# SHORT PROBLEM:
Only the lines from the first one through the line with "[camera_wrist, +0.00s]" should be printed, exactly as they appear.

====== GIVEN MATERIAL

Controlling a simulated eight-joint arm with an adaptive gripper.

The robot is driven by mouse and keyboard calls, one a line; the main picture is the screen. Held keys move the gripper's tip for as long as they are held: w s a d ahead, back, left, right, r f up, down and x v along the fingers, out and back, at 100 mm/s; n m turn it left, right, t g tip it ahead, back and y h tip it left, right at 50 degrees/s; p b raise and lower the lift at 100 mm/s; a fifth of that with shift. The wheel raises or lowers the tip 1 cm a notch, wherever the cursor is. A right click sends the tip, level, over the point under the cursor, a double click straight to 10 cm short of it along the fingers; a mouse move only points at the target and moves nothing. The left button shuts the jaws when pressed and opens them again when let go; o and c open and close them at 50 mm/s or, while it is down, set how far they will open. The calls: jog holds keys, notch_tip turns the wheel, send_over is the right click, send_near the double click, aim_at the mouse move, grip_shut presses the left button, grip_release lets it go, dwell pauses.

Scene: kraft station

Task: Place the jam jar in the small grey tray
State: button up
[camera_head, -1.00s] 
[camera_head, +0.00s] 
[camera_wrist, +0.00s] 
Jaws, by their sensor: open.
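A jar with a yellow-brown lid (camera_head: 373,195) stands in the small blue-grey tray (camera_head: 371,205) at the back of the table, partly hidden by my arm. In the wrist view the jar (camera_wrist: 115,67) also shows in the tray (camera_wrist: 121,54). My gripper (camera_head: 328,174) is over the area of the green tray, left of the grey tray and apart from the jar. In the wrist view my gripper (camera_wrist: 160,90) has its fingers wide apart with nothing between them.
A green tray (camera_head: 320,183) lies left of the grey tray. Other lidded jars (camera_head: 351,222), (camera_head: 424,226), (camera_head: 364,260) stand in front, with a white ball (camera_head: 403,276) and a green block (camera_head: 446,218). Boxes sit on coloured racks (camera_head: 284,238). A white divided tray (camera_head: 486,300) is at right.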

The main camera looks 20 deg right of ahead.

============

# OUTPUT OF THE EXERCISE:
Controlling a simulated eight-joint arm with an adaptive gripper.

The robot is driven by mouse and keyboard calls, one a line; the main picture is the screen. Held keys move the gripper's tip for as long as they are held: w s a d ahead, back, left, right, r f up, down and x v along the fingers, out and back, at 100 mm/s; n m turn it left, right, t g tip it ahead, back and y h tip it left, right at 50 degrees/s; p b raise and lower the lift at 100 mm/s; a fifth of that with shift. The wheel raises or lowers the tip 1 cm a notch, wherever the cursor is. A right click sends the tip, level, over the point under the cursor, a double click straight to 10 cm short of it along the fingers; a mouse move only points at the target and moves nothing. The left button shuts the jaws when pressed and opens them again when let go; o and c open and close them at 50 mm/s or, while it is down, set how far they will open. The calls: jog holds keys, notch_tip turns the wheel, send_over is the right click, send_near the double click, aim_at the mouse move, grip_shut presses the left button, grip_release lets it go, dwell pauses.

Scene: kraft station

Task: Place the jam jar in the small grey tray
State: button up
[camera_head, -1.00s] 
[camera_head, +0.00s] 
[camera_wrist, +0.00s] 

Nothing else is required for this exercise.